**Provided data:**

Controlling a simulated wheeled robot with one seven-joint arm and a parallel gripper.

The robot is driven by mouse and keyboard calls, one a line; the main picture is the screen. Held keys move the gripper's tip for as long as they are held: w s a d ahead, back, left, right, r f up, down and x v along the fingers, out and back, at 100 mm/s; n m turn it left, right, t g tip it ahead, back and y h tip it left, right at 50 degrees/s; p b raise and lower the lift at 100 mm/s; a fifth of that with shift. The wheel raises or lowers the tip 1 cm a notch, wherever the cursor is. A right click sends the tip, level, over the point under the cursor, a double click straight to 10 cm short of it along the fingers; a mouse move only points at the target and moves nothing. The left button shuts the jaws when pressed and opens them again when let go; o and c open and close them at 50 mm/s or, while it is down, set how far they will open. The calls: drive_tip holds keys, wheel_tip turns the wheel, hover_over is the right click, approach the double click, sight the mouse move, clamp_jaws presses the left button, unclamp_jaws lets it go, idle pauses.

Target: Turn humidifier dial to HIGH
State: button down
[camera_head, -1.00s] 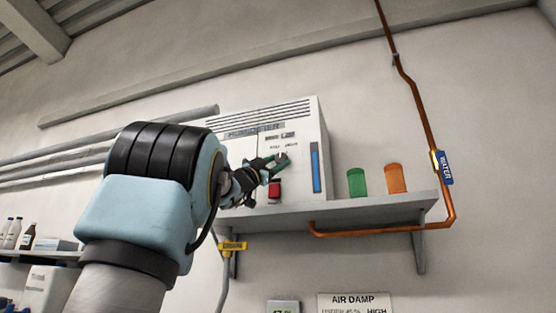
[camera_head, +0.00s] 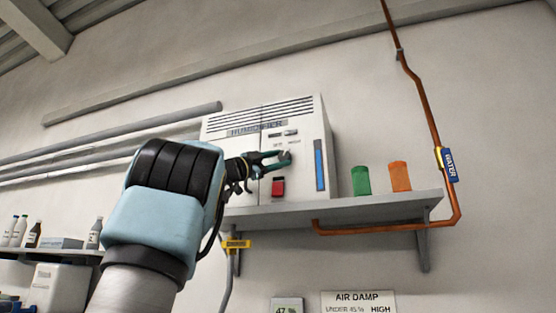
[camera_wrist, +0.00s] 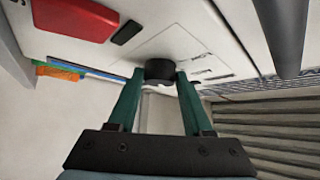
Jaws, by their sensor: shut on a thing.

**Exercise directions:**
Repeat the lines from the line containing "[camera_head, +0.00s]" through the end of the material above exactly, with no pictures and nothing else.

**Response to this task:**
[camera_head, +0.00s] 
[camera_wrist, +0.00s] 
Jaws, by their sensor: shut on a thing.

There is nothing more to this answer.